August 20, 2011

Book Review: Withering Tights

Publisher: Harper Teen (and imprint of HarperCollins Publishers)
On-Sale Date: June 17, 2011
Length: 275 pages
Format: ARC paperback

Tallulah Casey is ready to be a star.  She’s wants people to see past her knobby knees and into her shining soul.
She’s going to be spending her summer at Dother Hall, an arts academy for girls (no need to worry; there’s an all boys school in the area!).
Tallulah could not be more excited and anxious for her summer to begin, even though, deep down, she doesn’t really know what to expect.  Tallulah is unsure of her talents, and must excel in her classes, if she wants to ever return to Dother Hall.
Keeping in mind that she cannot fail, Tallulah begins forging new friendships and a reputation.

Withering Tights was one of the most wonderfully ridiculous books I had ever read.
I didn't know a book could be quirky, but Withering Tights could definitely be described as such.

Tallulah was something else.  I could certainly have said, that I had never encountered a character like her.  She made up words and had the nerve to spontaneously break out into song and dance.  Tallulah was a fun narrator.  She was still quite innocent, and didn’t have any adult worries weighing her down.

Tallulah was old enough to feel embarrassment, but young enough to not let self consciousness take over.  She went through some pretty mortifying situations, but just kept on kicking.  When she fell on her butt she just got right back up and tried again.

Tallulah always kept you guessing.  She wasn’t the same on every page.  Tallulah was trying to figure out what she wanted to be known for.  The great thing about reading a character so young was that she hadn’t discovered herself yet.  You got to share her journey, and were there when she figured out who she was.
Tallulah was just so awkward, it was comical.  At times, Lulah and her antics were laugh out loud hilarious.

Tallulah fit in well with her fellow girls of Dother Hall.  The girls all had this electric energy and they fed off of one another.  They complimented each other nicely.  It certainly didn’t hurt that every character had their own personal brand of nuttiness.
When boys came into the picture there was a whole new brand of hilarity and wonder brought to the story.  Tallulah's mates had minimal experience with the opposite sex, and it was endearing to read.  Every boy that was added certainly mixed up the plot.

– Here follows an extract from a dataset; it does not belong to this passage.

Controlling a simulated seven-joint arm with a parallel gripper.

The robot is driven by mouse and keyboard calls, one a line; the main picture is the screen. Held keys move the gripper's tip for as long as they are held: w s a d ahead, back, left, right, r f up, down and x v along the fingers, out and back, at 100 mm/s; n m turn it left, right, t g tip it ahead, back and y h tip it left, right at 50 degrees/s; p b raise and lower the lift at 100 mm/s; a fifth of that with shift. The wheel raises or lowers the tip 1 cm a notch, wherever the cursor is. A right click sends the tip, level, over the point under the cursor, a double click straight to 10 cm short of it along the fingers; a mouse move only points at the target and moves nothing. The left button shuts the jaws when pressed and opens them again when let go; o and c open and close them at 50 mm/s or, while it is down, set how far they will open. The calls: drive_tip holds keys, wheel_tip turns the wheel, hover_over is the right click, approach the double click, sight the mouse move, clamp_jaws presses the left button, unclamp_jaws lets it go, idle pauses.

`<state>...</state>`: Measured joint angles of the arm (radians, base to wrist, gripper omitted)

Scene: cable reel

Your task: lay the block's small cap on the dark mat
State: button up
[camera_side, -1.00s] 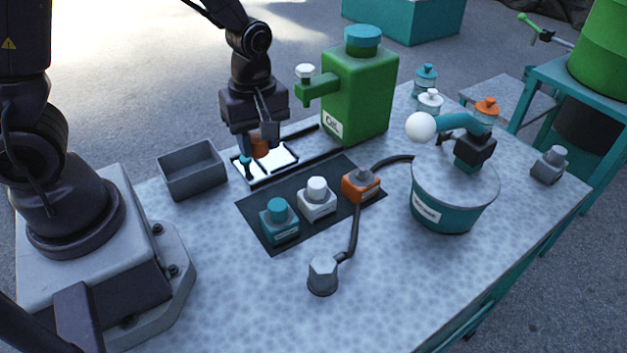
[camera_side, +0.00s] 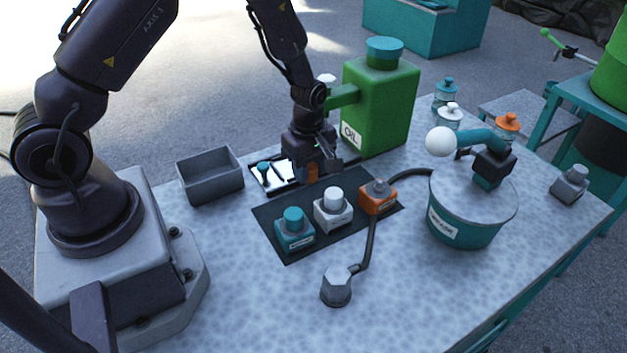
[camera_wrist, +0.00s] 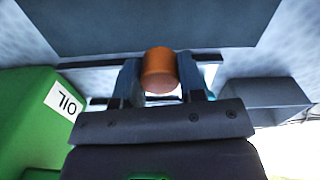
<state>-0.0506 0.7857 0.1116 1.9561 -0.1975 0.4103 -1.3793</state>
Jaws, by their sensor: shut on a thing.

This novel was just plain fun.  The characters were upbeat and weird, (some more weird than others), and the plot had you on a roller coaster that took you along for the ride.

Withering Tights was face paced.  Tallulah didn’t stay in the same place for long.  You couldn’t keep up with her and you couldn’t catch her, so you just had to enjoy the story that was being told.

This was the first book by Louise Rennison that I had read.  The British words and made up language used in the novel took some time getting used to (and occasionally tested my patience).  There were times that I encountered multiple unfamiliar words on the same page, which took away from the Withering Tights experience.  There was a glossary in the back, but it didn't hold all of the words I looked for.

You needed to embrace knobby kneed Lulah or you wouldn’t have enjoyed the story.
Her character growth in Withering Tights was just right, and allowed for more to be told of Tallulah’s story; growing pains and all.

Reading Withering Tights was like imagining the funniest thing that could have happened and then something even funnier would occur.

I would read another story about Tallulah Casey without a second thought.

In my opinion, there was a lesson you could take from Withering Tights, (besides bicycle ballets are dangerous).  You should be proud of who you are, and use your insecurities to your best advantage, because as soon as Tallulah did, she felt empowered and was ready to take on whatever the future held instore.

All in all, I missed Tallulah and her friends, soon after I was done.

Premise: 3/5
Plot: 4/5
Writing: 4/5
Characters: 5/5
Overall: 4/5

Disclosure: I received an advanced copy from the publisher. This did not influence my review in any way.